***** DATA FOR PROCESSING
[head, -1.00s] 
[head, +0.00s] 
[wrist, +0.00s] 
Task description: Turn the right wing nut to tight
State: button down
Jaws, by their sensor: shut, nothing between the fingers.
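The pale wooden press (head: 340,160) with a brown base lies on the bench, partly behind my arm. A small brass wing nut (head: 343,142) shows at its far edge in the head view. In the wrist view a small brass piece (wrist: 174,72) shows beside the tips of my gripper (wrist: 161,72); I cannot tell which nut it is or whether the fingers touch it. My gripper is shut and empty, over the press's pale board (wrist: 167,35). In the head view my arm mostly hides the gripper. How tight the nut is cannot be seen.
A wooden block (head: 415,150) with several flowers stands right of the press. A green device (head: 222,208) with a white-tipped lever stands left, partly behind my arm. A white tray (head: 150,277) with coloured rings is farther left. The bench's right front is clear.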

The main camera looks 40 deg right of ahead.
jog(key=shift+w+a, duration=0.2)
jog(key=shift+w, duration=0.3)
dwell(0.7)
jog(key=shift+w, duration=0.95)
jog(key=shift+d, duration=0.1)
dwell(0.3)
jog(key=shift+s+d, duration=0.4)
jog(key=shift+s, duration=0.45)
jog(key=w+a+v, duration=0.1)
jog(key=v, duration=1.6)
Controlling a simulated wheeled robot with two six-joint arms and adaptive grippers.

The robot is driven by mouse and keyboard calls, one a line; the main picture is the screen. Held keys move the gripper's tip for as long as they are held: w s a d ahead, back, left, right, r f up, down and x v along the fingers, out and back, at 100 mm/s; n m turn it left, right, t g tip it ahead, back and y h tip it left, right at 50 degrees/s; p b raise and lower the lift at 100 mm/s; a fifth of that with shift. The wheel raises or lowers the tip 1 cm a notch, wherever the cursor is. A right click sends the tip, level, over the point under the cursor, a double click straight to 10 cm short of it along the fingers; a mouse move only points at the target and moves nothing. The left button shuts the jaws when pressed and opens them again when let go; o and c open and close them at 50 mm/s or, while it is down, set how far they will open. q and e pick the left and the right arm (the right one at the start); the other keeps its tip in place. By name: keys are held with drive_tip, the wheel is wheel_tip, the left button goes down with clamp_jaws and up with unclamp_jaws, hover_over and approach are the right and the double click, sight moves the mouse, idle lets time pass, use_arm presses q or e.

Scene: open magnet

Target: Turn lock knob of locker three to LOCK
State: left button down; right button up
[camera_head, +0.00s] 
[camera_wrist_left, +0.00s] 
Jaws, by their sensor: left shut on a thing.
**********
Please repeat the listing exactly, with nothing left out.

[head, -1.00s] 
[head, +0.00s] 
[wrist, +0.00s] 
Task description: Turn the right wing nut to tight
State: button down
Jaws, by their sensor: shut, nothing between the fingers.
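The pale wooden press (head: 340,160) with a brown base lies on the bench, partly behind my arm. A small brass wing nut (head: 343,142) shows at its far edge in the head view. In the wrist view a small brass piece (wrist: 174,72) shows beside the tips of my gripper (wrist: 161,72); I cannot tell which nut it is or whether the fingers touch it. My gripper is shut and empty, over the press's pale board (wrist: 167,35). In the head view my arm mostly hides the gripper. How tight the nut is cannot be seen.
A wooden block (head: 415,150) with several flowers stands right of the press. A green device (head: 222,208) with a white-tipped lever stands left, partly behind my arm. A white tray (head: 150,277) with coloured rings is farther left. The bench's right front is clear.

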The main camera looks 40 deg right of ahead.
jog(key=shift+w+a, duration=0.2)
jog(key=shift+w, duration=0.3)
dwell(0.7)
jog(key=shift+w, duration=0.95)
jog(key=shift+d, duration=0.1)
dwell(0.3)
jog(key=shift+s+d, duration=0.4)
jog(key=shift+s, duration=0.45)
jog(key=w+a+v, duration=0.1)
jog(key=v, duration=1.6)
Controlling a simulated wheeled robot with two six-joint arms and adaptive grippers.

The robot is driven by mouse and keyboard calls, one a line; the main picture is the screen. Held keys move the gripper's tip for as long as they are held: w s a d ahead, back, left, right, r f up, down and x v along the fingers, out and back, at 100 mm/s; n m turn it left, right, t g tip it ahead, back and y h tip it left, right at 50 degrees/s; p b raise and lower the lift at 100 mm/s; a fifth of that with shift. The wheel raises or lowers the tip 1 cm a notch, wherever the cursor is. A right click sends the tip, level, over the point under the cursor, a double click straight to 10 cm short of it along the fingers; a mouse move only points at the target and moves nothing. The left button shuts the jaws when pressed and opens them again when let go; o and c open and close them at 50 mm/s or, while it is down, set how far they will open. q and e pick the left and the right arm (the right one at the start); the other keeps its tip in place. By name: keys are held with drive_tip, the wheel is wheel_tip, the left button goes down with clamp_jaws and up with unclamp_jaws, hover_over and approach are the right and the double click, sight moves the mouse, idle lets time pass, use_arm presses q or e.

Scene: open magnet

Target: Turn lock knob of locker three to LOCK
State: left button down; right button up
[camera_head, +0.00s] 
[camera_wrist_left, +0.00s] 
Jaws, by their sensor: left shut on a thing.

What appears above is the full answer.